En coulisse

Le casque de réalité mixte d’Apple risque de faire un flop

Le casque de réalité mixte d’Apple est attendu dans un peu moins d’une semaine. Tim Cook veut s’en servir pour tenter de sortir de l’ombre pesante de Steve Jobs, mais les obstacles à sa réussite sont nombreux.

Apple est à la recherche de son prochain grand coup, quelque chose qui pourrait remplacer l’iPhone dans dix ans. Le résultat de cette grande recherche sera présenté la semaine prochaine. Il est en effet quasiment certain qu’Apple présentera son casque de réalité mixte lors de la World Wide Developers Conference (WWDC) qui se déroulera le 5 juin.

  • Nouveautés + tendances

    WWDC 2023 le 5 juin : ces produits pourraient être présentés par Apple

    par Samuel Buchmann

La firme californienne compte ainsi se lancer dans une nouvelle catégorie de produits. Ses dernières audaces datent de 2015 avec l’Apple Watch et de 2010 avec l’iPad. Ces deux produits n’ont atteint au départ qu’un public de niche, mais sont devenus au fil des ans de véritables poules aux œufs d’or. Le casque, qui s’appellerait « Reality Pro », renouvèlera-t-il l’exploit ? Peut-être. Personnellement, je suis sceptique. Un produit Apple qui ferait un flop ? L’impensable n’a jamais été aussi probable.

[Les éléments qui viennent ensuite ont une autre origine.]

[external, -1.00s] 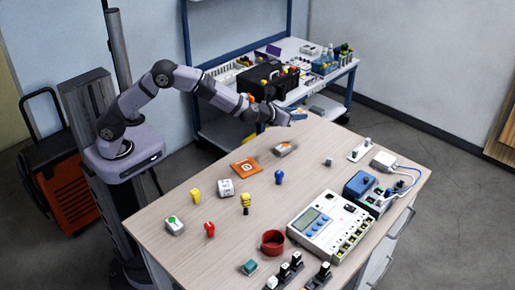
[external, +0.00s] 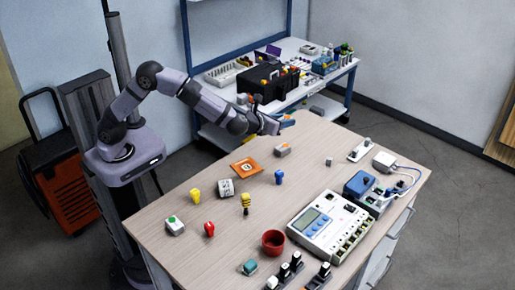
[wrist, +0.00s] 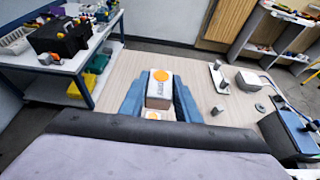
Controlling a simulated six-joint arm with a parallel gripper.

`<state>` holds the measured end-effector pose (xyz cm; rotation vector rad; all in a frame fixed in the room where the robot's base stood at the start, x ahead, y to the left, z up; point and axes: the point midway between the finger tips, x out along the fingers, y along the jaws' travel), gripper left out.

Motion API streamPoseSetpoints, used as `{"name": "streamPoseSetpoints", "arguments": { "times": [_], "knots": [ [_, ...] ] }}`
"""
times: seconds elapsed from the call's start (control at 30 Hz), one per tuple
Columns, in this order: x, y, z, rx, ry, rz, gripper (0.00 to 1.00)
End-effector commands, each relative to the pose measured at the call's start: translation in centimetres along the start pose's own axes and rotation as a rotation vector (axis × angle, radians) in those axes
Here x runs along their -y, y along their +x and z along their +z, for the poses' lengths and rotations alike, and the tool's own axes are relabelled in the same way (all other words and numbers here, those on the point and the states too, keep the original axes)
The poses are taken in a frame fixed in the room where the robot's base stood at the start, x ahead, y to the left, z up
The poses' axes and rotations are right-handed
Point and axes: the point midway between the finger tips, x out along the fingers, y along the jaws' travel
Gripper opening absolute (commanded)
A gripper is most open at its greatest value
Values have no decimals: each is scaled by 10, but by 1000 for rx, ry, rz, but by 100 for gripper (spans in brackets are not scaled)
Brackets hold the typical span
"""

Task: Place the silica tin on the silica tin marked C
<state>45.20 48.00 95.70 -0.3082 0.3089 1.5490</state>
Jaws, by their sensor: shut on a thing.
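My gripper (external: 286,122) is above the far end of the table in the external view. In the wrist view its two blue fingers (wrist: 159,96) are shut on a white and brown silica tin with an orange disc (wrist: 161,78) and dark print. In the external view the fingers mostly hide this tin. A second small tin with an orange mark (wrist: 152,114) shows partly between the fingers in the wrist view. A pale tin with an orange mark (external: 282,150) lies on the table below my gripper. I cannot read a letter C on any tin.
An orange square (external: 245,167), a printed white tin (external: 226,188), a green-dotted tin (external: 174,226) and coloured knobs lie nearby. A red cup (external: 273,242) and a meter box (external: 327,225) stand nearer the front. A blue-framed bench (external: 300,90) stands behind.

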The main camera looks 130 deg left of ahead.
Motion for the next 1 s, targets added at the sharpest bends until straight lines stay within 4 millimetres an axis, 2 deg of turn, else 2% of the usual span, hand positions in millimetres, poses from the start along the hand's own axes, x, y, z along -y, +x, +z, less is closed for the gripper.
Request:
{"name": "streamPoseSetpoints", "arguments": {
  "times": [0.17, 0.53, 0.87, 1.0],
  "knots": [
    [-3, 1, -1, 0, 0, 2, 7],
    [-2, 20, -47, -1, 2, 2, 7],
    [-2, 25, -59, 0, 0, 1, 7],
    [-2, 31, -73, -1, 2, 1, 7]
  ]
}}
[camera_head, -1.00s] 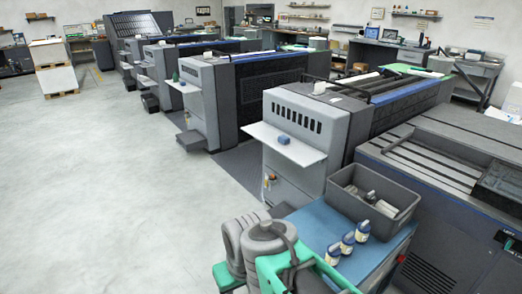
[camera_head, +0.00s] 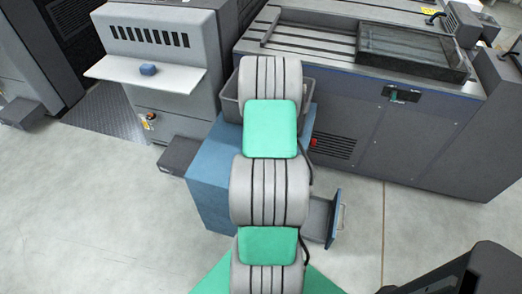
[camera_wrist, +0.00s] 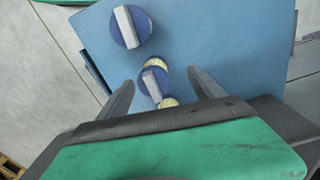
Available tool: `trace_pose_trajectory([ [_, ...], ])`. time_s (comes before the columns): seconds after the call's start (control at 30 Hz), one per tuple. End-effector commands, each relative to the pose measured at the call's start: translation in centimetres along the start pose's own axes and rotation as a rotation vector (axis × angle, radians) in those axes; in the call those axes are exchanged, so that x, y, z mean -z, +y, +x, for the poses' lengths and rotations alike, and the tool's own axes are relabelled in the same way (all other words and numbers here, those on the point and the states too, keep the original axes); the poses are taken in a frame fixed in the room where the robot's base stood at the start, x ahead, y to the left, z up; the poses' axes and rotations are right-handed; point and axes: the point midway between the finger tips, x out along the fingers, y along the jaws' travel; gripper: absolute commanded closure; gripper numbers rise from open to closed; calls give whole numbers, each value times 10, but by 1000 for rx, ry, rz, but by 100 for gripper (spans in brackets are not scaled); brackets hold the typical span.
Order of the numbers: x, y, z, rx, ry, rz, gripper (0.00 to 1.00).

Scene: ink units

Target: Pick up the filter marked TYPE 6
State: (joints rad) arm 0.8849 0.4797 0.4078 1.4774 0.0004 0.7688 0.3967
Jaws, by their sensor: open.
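In the wrist view, a filter with a round blue cap and pale grip bar (camera_wrist: 131,27) stands on the blue cart top (camera_wrist: 215,40), beyond my fingers. A second blue-capped filter (camera_wrist: 153,83) lies between and slightly beyond my fingertips, with cream parts showing beside it. A cream piece (camera_wrist: 168,102) nearer my palm is partly hidden; I cannot tell if it is a third filter. My gripper (camera_wrist: 162,82) is open, its fingers either side of the second filter, apparently not touching it. No TYPE marking is readable. In the head view my arm hides the filters.
A grey bin (camera_head: 229,100) is partly behind my arm. A drawer (camera_head: 322,218) sticks out at the cart's right. Floor is clear at lower left.

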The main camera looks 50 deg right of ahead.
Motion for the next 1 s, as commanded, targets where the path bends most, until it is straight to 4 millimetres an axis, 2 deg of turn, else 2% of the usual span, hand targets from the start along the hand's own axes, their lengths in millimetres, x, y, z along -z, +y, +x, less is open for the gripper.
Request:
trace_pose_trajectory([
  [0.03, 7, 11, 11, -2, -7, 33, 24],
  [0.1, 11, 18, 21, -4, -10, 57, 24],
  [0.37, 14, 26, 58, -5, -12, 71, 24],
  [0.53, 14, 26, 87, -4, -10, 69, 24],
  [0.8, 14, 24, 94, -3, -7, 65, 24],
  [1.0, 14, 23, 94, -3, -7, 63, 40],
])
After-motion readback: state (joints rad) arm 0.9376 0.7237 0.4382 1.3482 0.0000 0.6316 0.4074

Pourquoi prendre le risque, finalement ?

Apple a un problème de concentration des risques. Plus de la moitié de son chiffre d’affaires provient du secteur des smartphones. L’iPhone est de loin le plus grand succès d’Apple et a depuis longtemps dépassé la part des ordinateurs. La machine à cash continue de fonctionner comme sur des roulettes, mais jusqu’à quand ? Année après année, il devient de plus en plus difficile de proposer des innovations à la clientèle. Tôt ou tard, la courbe du chiffre d’affaires généré par l’iPhone aura atteint son sommet. Apple aura ensuite besoin d’un nouveau type de produits avec un potentiel de croissance.

Macs et iPads ne feront pas l’affaire, le marché est saturé. Ces dernières années, Apple a donc tenté deux choses en commençant par développer ses services payants comme Apple TV+ et Apple Music. Le secteur des services est un véritable mouvement perpétuel économique. Une fois que vous êtes dans l’écosystème aussi confortable que fermé d’Apple, il est difficile d’en sortir. Mais les services dépendent de la pertinence des appareils Apple. S’il n’y a pas de lien parfait entre le matériel et les logiciels, les services sont interchangeables.

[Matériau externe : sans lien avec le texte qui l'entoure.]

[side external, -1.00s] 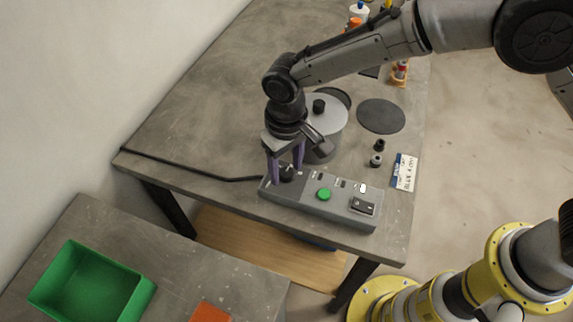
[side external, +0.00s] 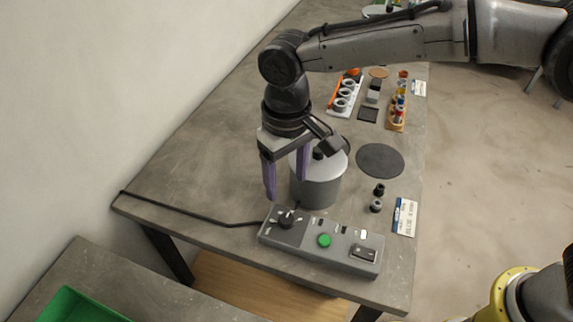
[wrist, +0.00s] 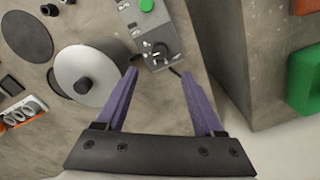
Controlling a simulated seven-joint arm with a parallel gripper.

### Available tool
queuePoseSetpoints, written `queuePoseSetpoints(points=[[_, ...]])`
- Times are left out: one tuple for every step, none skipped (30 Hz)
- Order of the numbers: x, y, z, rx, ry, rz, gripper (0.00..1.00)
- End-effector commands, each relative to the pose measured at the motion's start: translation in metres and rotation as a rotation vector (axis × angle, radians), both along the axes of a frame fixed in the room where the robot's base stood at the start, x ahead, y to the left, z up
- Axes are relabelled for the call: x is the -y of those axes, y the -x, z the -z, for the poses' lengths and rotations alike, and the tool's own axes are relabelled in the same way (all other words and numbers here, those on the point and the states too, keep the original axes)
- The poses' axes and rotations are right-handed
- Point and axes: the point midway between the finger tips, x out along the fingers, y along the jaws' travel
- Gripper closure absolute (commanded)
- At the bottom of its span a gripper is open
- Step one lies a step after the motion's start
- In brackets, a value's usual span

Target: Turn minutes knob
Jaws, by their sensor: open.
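The grey control box (side external: 300,238) lies near the table's front edge. Its black minutes knob (side external: 286,219) stands at the box's left end, with pale marks around it. In the wrist view the knob (wrist: 159,50) shows beyond and between the fingertips. A green button (side external: 324,241) and a black rocker switch (side external: 364,253) sit further right on the box. My gripper (side external: 286,192) is open and empty, with two purple fingers pointing down. It is above the knob and apart from it. In the wrist view my gripper (wrist: 155,74) has its fingers spread wide.
A grey cylindrical pot with a black lid knob (side external: 318,180) stands close behind the box, beside my fingers. A black disc (side external: 380,160) and small black parts (side external: 377,198) lie to its right. A cable (side external: 180,215) runs left from the box.

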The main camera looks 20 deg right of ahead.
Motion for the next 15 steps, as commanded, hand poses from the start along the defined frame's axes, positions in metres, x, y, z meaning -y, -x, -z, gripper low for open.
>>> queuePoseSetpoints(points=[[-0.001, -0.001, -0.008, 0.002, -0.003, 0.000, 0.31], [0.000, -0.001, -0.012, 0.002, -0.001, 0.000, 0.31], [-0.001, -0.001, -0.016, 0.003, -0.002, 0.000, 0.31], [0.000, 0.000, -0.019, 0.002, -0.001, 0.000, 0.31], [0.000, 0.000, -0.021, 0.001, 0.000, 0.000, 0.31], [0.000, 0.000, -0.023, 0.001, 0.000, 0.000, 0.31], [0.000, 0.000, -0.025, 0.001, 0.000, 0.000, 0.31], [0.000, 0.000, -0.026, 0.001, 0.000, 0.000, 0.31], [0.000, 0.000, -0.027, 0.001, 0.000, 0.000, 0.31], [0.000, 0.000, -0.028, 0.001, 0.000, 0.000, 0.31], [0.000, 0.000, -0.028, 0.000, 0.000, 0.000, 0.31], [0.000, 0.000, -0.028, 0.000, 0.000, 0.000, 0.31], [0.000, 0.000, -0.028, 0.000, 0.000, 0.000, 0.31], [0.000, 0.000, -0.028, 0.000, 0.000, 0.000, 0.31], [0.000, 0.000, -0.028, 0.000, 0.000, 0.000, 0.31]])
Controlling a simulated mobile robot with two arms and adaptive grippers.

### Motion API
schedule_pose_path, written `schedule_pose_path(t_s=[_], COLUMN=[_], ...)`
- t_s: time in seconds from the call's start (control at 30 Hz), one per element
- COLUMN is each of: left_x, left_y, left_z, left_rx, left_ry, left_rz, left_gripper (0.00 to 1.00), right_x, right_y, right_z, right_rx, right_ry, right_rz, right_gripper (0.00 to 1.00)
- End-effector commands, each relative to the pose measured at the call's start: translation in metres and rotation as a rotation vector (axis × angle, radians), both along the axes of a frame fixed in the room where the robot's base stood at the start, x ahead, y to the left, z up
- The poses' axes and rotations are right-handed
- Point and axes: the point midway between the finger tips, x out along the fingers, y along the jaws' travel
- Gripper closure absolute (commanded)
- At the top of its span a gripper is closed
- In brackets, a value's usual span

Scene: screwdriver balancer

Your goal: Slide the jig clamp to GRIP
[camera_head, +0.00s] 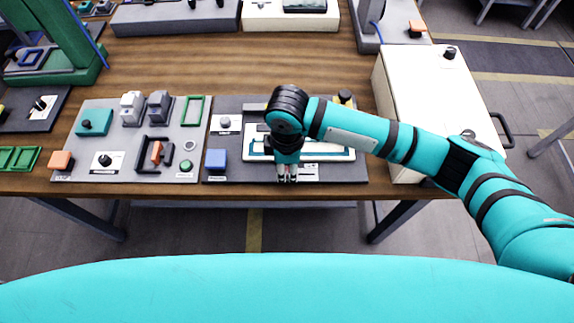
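My right gripper (287,173) hangs fingers down over the front part of a dark grey board (240,137) at the table's front edge. Its fingers look close together, but they are too small to tell open from shut. Behind it on this board lies a white tray-like fixture (338,154), partly hidden by my wrist. A lighter grey board (128,170) to the left carries a black bracket (143,164) with an orange part (156,152). The labels are too small to read, so I cannot tell which part is the jig clamp or where GRIP is. My left gripper is not in view.
A large white box (425,90) stands to the right under my arm. A green press frame (60,45) stands at the back left. Bare wood lies behind the boards.

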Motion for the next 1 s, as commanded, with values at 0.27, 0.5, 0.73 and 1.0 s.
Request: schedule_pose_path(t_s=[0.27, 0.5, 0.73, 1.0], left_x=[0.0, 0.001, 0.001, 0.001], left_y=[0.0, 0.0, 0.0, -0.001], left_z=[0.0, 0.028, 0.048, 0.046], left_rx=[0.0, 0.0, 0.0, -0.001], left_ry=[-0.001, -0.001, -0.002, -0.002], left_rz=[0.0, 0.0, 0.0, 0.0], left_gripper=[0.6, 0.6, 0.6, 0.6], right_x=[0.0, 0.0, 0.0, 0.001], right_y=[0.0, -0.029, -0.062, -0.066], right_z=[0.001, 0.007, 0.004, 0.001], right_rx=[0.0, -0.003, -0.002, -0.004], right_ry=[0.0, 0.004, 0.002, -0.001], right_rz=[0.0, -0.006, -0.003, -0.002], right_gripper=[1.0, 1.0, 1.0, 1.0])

AR is the next big thing, and it will pervade our entire lives.
Tim Cook, 2020

Un nouveau matériel est donc nécessaire. Cela fait longtemps que le PDG d’Apple considère la réalité augmentée (AR) comme l’interface du futur entre l’homme et la machine. « Je pense que la réalité augmentée sera la prochaine révolution. Elle aura une place importante dans nos vies », a-t-il déclaré en 2020. Mais comme la technologie AR n’est pas encore assez avancée, Tim Cook doit pour l’instant se contenter de la réalité virtuelle (VR) et de la réalité mixte (MR). Après une longue phase de développement, le premier casque d’Apple devrait voir le jour la semaine prochaine. Mais pour qu’il soit un succès, la marque à la pomme devra surmonter de nombreux obstacles.

Utilité incertaine

La première grande inconnue est l’utilité pratique de la réalité virtuelle et de la réalité mixte. Finalement, pourquoi porter ce genre de casque ? Toutes les réponses possibles sont accompagnées d’un « mais ».

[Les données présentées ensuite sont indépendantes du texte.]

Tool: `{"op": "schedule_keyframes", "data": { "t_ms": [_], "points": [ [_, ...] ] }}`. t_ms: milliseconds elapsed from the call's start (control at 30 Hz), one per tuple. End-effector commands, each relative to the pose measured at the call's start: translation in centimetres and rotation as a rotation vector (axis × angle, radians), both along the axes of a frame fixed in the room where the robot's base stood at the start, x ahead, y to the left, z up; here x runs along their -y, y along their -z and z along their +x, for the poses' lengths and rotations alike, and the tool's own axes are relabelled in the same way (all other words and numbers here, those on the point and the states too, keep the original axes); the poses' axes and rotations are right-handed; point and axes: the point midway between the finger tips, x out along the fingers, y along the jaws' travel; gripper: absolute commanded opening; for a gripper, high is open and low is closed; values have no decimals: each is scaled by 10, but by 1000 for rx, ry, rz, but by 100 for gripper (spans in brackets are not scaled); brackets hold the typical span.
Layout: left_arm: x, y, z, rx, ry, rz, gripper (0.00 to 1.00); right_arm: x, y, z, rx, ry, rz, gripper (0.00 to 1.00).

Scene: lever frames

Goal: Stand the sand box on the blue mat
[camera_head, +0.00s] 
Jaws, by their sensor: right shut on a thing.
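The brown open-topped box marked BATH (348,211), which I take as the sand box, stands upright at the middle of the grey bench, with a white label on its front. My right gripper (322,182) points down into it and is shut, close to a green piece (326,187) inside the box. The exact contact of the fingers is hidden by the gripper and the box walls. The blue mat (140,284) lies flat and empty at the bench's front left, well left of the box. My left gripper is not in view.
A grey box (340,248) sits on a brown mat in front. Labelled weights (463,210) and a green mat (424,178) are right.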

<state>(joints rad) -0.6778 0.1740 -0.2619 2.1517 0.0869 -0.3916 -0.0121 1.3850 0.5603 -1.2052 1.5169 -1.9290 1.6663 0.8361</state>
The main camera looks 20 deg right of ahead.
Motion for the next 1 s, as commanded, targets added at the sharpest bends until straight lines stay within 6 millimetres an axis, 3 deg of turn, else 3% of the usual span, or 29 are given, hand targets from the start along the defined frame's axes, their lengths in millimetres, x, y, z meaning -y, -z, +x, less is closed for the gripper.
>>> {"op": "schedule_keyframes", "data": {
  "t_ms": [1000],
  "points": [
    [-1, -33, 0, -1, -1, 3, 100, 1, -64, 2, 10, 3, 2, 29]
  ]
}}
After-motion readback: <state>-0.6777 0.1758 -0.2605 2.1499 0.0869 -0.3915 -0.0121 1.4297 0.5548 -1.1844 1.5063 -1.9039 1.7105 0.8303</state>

  • Gaming : la rumeur court qu’Apple prévoirait une offensive dans le domaine du jeu lors de la WWDC. La raison principale serait ce fameux casque. Les jeux restent le domaine d’application le plus attractif et le plus tangible pour la réalité virtuelle. Les bons jeux VR constituent en effet des expériences impressionnantes. Cependant, ils viennent avec quelques restrictions. Les commandes sont souvent un mélange de regards physiques autour de soi et de déplacements à l’aide d’un joystick, ce qui peut s’avérer déroutant. Il faut également attendre que les studios de développement créent suffisamment de bons jeux pour la nouvelle plateforme.
  • Divertissement : imaginez-vous assis sur votre canapé, et votre salon se transforme en cinéma géant. Avec une bonne mise en œuvre technique de cette idée, Apple pourrait s’adresser à un large public. Mais quel est l’avantage réel par rapport à un bon téléviseur ? Et quels seraient les compromis en matière de confort ?
  • Interactions sociales : le PDG de Meta, Mark Zuckerberg, joue à fond la carte sociale dans sa vision de la réalité virtuelle. Apple pourrait l’imiter. Mais l’enthousiasme du public pour les réunions et les réseaux sociaux virtuels est pour l’instant limité. L’utilité est trop faible et la technique trop compliquée. Comme Apple n’a pas sa propre plateforme sociale et ne souhaite guère encourager la concurrence, ce secteur ne devrait pas être le point de mire du nouveau casque.
  • Utilisations professionnelles : une autre idée de Meta que le PDG d’Apple pourrait copier est celle des postes de travail virtuels. Un bon casque de réalité mixte serait capable de transformer n’importe quel placard à balais en un bureau spacieux avec vue. De telles utilisations sont envisageables pour le Reality Pro. Enfin, Apple dispose de tout un écosystème de programmes de productivité qui pourraient y être intégrés. Mais là encore, la question est de savoir si c’est vraiment mieux qu’un ordinateur ordinaire ou si ça reste un simple gadget.

Limites techniques

Les rumeurs concernant le matériel du Reality Pro sont déjà nombreuses. Le casque serait ainsi équipé d’écrans 4K haute résolution, de différents systèmes de suivi et d’une puce Apple Silicon. Apple devrait être techniquement supérieur à ses concurrents. Personne d’autre ne peut développer et harmoniser simultanément son propre matériel et ses logiciels avec une qualité similaire. Et s’il y a bien une chose que la firme californienne sait faire, c’est le design. J’attends donc un produit bien pensé, confortable et facile à utiliser. C’est particulièrement important pour un appareil qui constitue une expérience complètement nouvelle pour de nombreux utilisateurs.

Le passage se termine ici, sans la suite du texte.